Jio Platforms Limited, in its recently submitted Draft Red Herring Prospectus to SEBI, has identified government regulations aimed at restricting children’s access to social media as a risk to its core revenue streams due to expected reductions in data usage.
- Jio warns child online safety rules may reduce data usage and revenue.
- Telecom operators can earn fees by providing age verification services.
- Jio’s IPO filing omits potential revenue upside from verification mechanisms.
What happened
On June 19, 2026, Jio Platforms Limited filed its Draft Red Herring Prospectus (DRHP) with the Securities and Exchange Board of India (SEBI), outlining key risks to its business. Among these, Jio identified regulatory developments restricting or limiting social media use by minors, including in the online gaming sector, as potentially detrimental to its data consumption and revenue generation.
The filing frames these regulations primarily as a downside risk, linking reduced social media engagement by younger users to decreased data demand. Notably, it does not mention the possibility that telecom operators might monetize these rules by providing the infrastructure for age verification mandated or encouraged by regulators.
Why it matters
Jio is India’s largest telecom operator and a major internet service provider, making data consumption a critical driver of its revenue and growth. Restrictive rules on minors’ social media use could shrink this important segment, potentially impacting Jio’s profitability and growth prospect as it prepares for its IPO.
However, at a MediaNama roundtable in May 2026, industry analysts highlighted that telecom companies could generate significant revenue by offering age verification services at the network level, earning fees per verification. This could partially offset the negative impact of reduced data usage.
The omission of this potential upside in Jio’s IPO filing leaves investors without a full picture of how evolving regulations might impact revenue streams beyond the immediate risks, especially as India’s government and state authorities develop frameworks for child online safety enforcement.
What to watch next
Market observers and investors should closely monitor how India’s regulatory environment around child online safety and data protection evolves, particularly the adoption and implementation of telecom-layer age verification solutions.
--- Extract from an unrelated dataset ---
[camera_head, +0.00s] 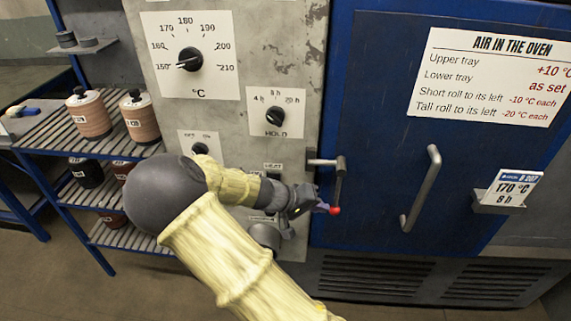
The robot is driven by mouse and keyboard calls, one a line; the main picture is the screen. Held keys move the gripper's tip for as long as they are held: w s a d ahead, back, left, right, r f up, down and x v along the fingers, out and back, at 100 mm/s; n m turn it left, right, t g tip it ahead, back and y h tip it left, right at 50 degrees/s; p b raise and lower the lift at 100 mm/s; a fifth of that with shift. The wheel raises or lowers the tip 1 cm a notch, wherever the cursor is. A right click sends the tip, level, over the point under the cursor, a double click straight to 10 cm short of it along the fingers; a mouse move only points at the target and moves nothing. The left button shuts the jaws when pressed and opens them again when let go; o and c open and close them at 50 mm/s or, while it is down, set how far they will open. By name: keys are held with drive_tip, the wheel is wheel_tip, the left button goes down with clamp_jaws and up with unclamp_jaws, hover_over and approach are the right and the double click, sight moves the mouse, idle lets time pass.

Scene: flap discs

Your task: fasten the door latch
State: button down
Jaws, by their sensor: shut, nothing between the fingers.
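The oven's blue door (380,130) looks closed beside the grey control panel. The door latch (339,178) is a metal lever on a short bar at the door's left edge. Its arm hangs down, with a red knob (334,210) at the lower end. My gripper (322,207) is shut and empty, just left of the red knob. I cannot tell whether its fingertips touch the knob. My arm hides part of the lower panel.
The door's vertical bar handle (421,188) and a card holder (497,208) stick out to the right. The panel has a temperature dial (189,60) and a hold dial (276,116). A blue rack (60,150) with several rolls stands at left.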

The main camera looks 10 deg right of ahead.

These could reshape the revenue model for Indian telecom operators like Jio.
Additionally, it will be important to see whether Jio and other operators capitalize on verification fees as a new revenue stream and how effective telecom-based verification proves in practice given challenges like multi-SIM card use by minors.
Finally, any further disclosures by Jio in its IPO process or subsequent annual reports regarding this risk factor and corresponding commercial strategies will provide clearer insights into the company's preparedness and adaptability to regulatory shifts.